Python NetWork Sniffer

Python Logo

一. 配置

1.1. 脚本配置

打开 .\scripts\crawler_script.py 脚本配置如下:

1.1.1. 嗅探单页

嗅探单页数据如下所示:

if __name__ == "__main__":
    '''主函数入口'''
    page_size = 1
    crawler = Crawler_Bbs_TianYa()
    # crawler.set_flag(False)
    crawler.set_range(page_size).run()

1.1.2. 嗅探多页

嗅探[1, 5) 页数据如下所示:

方式一:

if __name__ == "__main__":
    '''主函数入口'''
    page_size = 5
    crawler = Crawler_Bbs_TianYa()
    # crawler.set_flag(False)
    crawler.set_range(page_size).run()

方式二:

if __name__ == "__main__":
    '''主函数入口'''
    crawler = Crawler_Bbs_TianYa()
    # crawler.set_flag(False)
    crawler.set_range(page_start=1, page_stop=5).run()

1.2. 文件配置

文件配置列表如下:

# the version information
version_name = v0.0.1.dev1
version_code = 1
version_info = 0.0.1.dev1


# CRAWLER URL PREFIX
article-alias = 'crawler_alias'
sn-url-prefix = ['http://xxx.yyy.zzz/post-xxx-yyy-{}.shtml']
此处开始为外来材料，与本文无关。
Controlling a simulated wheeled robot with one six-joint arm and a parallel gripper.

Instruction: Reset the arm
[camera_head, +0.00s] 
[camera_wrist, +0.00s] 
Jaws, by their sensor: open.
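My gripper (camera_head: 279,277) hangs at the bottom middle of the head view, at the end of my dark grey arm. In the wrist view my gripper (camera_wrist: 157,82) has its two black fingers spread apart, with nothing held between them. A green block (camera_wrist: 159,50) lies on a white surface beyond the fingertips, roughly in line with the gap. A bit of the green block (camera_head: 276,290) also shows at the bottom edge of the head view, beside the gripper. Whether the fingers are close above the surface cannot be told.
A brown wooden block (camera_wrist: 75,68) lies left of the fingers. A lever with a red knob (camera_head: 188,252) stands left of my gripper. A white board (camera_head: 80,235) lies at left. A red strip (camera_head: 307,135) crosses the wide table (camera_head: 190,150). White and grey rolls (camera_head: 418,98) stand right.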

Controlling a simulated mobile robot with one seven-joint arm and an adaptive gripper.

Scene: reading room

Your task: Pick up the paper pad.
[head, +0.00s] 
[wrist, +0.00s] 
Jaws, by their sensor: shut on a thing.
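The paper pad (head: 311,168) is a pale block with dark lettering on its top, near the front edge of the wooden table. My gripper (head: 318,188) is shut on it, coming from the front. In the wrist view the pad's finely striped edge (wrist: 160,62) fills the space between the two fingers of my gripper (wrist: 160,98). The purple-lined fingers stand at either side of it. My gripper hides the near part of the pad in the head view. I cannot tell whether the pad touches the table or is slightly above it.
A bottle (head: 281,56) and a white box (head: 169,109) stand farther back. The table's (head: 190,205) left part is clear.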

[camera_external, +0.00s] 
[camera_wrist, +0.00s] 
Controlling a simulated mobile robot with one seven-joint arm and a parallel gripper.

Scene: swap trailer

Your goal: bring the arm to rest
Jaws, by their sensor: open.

# REGION_INCLUSIVE_EXCLUSIVE = 0
# REGION_EXCLUSIVE_INCLUSIVE = 1
# REGION_EXCLUSIVE_EXCLUSIVE = 2
# REGION_INCLUSIVE_INCLUSIVE = 3
page-start = 1
page-stop = 0
page-flag = 0
# page-flag = 1
# page-flag = 2
# page-flag = 3
# False: first pull , second translate True: one pull after another translate
article-flag = True
# article-flag = False


# True: multi media resources are stored locally, otherwise they are not
# article-multi-media-persistence = True
# article-multi-media-persistence = False

# True: multi media resources are high quality, otherwise they are not
# article-multi-media-quality = True
# article-multi-media-quality = False


User-Agent = 'Mozilla/5.0 (Windows NT 10.0; Win64; x64) AppleWebKit/512.36 (KHTML, like Gecko) Chrome/92.0.1235.131 Safari/277.36'
# User-Agent = 'User-Agent: Mozilla/5.0 (Macintosh; Intel Mac OS X 12_10_3) AppleWebKit/512.36 (KHTML, like Gecko) Chrome/92.0.1235.131 Safari/277.36'


# output-directory = "..."
# output-uuid-encryptor = True
# output-uuid-encryptor = False

说明如下:

  • version_name: 配置文件版本名称;
  • version_code: 配置文件版本号;
  • version_info: 配置文件版本信息;
  • article-alias: 文章别名(OPTIONAL), 生成的目录格式为 [bbs|json]_YYmmdd[_alias];
  • sn-url-prefix: 文章的地址格式, 一般格式为 http://xxx.yyy.zzz/post-xxx-yyy-{}.shtml;
  • page-start: 页面开始;
  • page-stop: 页面结束(OPTIONAL);
  • page-flag: 页面标记(OPTIONAL), 支持4 种类型, REGION_INCLUSIVE_EXCLUSIVE, REGION_EXCLUSIVE_INCLUSIVE, REGION_EXCLUSIVE_EXCLUSIVE, REGION_INCLUSIVE_INCLUSIVE;
  • article-flag: 文章数据流生成风格(OPTIONAL);
  • article-multi-media-persistence: 文章关联到的媒体资源持久化到本地(OPTIONAL, RECOMMENDED);
  • article-multi-media-quality: 文章关联到的媒体资源质量(OPTIONAL);
  • User-Agent: 文章请求的用户代理(OPTIONALRECOMMENDED);
  • output-directory: 文章输出到指定目录(OPTIONALRECOMMENDED);
  • output-uuid-encryptor: 文章输出 id 加密处理(OPTIONAL);

1.3. CLI 配置

$ dvs-sniffer -h
usage: dvs-sniffer [-h] [-V] [-amp] [-amq] [-a2 [article-alias]]
                   [-ad [article-describe]] [-af] [-rs [region-start]]
                   [-re [region-end]] [-rm [region-mask]] [-due]
                   [-ua [User-Agent]]
                   sn-url [destination-directory]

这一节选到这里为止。